To be done
Output the lines exactly, from the one where "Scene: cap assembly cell" appears through the one where "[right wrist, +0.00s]" appears. Images are left out.

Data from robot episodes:
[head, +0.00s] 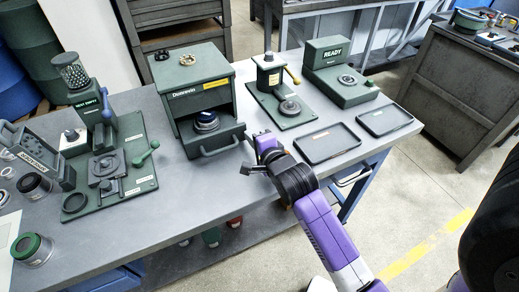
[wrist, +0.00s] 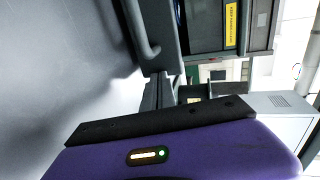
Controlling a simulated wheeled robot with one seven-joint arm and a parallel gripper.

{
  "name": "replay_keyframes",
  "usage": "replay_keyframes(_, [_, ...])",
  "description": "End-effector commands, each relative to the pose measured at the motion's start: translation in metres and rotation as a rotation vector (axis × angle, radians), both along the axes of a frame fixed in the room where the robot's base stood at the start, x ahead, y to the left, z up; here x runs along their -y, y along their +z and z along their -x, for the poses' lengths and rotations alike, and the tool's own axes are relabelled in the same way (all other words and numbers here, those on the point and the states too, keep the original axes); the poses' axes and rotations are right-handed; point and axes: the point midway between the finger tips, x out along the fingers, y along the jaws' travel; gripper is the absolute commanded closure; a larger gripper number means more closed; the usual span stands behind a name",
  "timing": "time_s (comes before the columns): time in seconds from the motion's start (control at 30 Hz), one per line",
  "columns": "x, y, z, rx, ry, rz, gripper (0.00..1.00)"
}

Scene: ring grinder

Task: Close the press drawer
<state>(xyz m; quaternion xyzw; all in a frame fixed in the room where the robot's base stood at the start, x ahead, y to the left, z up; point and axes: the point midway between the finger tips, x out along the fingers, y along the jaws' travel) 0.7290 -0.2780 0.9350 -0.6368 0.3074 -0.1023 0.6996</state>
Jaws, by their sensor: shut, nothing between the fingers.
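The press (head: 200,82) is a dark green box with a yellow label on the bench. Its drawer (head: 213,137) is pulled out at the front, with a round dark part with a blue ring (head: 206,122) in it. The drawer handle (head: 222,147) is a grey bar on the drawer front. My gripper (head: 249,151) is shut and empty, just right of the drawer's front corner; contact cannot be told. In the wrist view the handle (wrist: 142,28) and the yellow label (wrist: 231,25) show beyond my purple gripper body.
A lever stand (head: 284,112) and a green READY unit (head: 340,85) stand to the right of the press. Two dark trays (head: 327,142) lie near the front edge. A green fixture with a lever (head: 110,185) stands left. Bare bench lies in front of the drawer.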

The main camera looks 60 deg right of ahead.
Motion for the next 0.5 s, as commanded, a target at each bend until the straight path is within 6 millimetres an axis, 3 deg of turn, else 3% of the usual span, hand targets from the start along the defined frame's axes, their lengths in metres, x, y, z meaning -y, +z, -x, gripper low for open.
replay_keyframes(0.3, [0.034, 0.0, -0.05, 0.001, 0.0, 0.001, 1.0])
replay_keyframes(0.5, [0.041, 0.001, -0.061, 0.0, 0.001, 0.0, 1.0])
--
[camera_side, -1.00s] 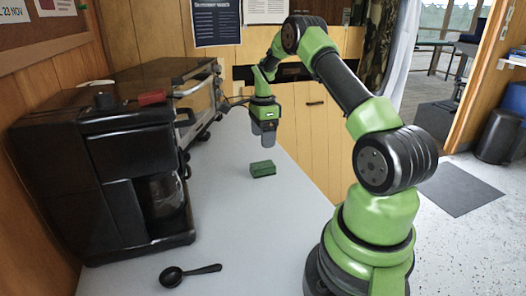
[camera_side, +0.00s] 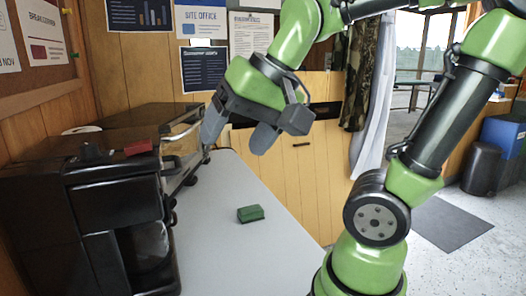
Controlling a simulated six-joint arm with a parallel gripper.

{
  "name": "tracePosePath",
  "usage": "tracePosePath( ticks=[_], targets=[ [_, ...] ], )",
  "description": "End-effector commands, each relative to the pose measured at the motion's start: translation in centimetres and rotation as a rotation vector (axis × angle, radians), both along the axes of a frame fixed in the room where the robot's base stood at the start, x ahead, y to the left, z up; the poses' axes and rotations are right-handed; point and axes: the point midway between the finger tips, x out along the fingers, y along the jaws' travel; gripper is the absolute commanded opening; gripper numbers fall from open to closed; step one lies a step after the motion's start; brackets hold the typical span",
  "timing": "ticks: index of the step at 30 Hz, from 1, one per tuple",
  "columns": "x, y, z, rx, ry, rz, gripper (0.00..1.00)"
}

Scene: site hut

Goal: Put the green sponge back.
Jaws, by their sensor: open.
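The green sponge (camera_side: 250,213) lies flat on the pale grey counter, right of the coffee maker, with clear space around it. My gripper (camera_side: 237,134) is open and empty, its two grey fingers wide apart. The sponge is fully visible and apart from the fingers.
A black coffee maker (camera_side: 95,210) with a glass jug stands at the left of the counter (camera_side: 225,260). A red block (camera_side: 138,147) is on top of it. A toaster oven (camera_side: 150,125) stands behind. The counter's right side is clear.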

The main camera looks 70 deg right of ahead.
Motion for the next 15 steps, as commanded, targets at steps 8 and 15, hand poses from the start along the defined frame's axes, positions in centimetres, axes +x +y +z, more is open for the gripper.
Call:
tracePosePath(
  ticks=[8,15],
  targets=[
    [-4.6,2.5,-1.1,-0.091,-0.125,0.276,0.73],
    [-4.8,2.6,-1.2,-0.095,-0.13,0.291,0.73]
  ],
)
==
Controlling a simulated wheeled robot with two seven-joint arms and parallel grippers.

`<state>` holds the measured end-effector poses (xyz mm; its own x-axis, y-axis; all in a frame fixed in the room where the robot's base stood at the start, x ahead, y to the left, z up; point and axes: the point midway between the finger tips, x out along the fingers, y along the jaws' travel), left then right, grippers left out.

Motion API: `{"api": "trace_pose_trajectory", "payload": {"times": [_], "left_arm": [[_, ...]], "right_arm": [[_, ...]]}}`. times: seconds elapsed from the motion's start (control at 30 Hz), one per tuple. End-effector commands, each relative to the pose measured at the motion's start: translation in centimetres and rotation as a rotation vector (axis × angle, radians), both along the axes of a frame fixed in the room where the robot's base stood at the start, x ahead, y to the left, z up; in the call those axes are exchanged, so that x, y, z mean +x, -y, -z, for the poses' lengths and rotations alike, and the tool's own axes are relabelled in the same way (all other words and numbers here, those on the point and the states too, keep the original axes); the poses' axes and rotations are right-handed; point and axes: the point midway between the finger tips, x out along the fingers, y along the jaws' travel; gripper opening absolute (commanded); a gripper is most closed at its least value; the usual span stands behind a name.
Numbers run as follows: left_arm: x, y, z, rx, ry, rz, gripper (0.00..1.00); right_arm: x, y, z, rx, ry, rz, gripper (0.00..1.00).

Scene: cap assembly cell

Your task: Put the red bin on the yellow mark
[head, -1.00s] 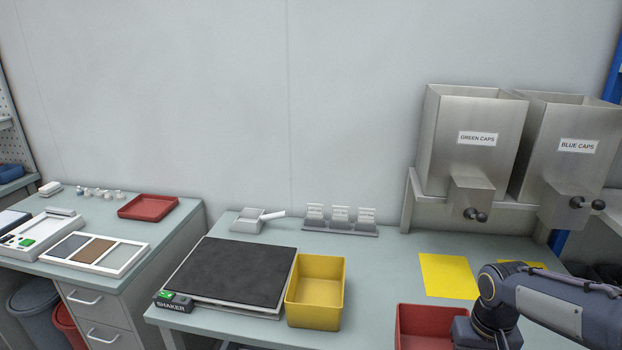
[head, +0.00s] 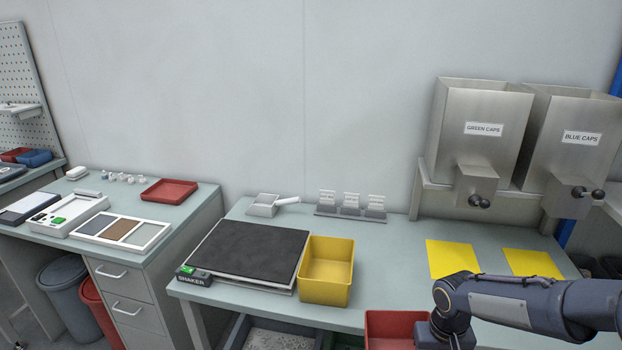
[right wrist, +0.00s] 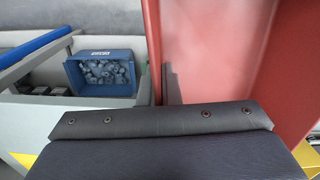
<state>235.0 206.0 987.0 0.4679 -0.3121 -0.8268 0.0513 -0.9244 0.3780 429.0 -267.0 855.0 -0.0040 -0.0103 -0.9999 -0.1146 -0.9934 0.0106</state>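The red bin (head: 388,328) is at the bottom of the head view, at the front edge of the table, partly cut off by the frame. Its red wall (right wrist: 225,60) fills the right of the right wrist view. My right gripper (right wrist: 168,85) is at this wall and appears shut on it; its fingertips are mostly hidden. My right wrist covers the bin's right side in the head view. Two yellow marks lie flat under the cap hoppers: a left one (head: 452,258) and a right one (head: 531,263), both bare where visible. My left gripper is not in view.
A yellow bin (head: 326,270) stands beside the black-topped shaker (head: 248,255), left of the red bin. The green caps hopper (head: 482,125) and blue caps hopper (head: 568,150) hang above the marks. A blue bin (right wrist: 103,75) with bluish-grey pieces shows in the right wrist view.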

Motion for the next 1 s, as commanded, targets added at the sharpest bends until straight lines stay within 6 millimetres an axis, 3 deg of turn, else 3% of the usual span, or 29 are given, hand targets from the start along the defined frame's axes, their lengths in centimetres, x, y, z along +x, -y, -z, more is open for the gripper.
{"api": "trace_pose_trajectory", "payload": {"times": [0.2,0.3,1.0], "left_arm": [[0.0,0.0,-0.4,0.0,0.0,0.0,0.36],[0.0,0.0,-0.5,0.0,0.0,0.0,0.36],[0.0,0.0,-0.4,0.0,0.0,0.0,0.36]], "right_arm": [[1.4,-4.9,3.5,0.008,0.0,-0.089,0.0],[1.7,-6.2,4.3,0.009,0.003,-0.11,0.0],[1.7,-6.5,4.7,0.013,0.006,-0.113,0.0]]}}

Written answer
Scene: cap assembly cell

Your task: Put the red bin on the yellow mark
[head, -1.00s] 
[head, +0.00s] 
[right wrist, +0.00s] 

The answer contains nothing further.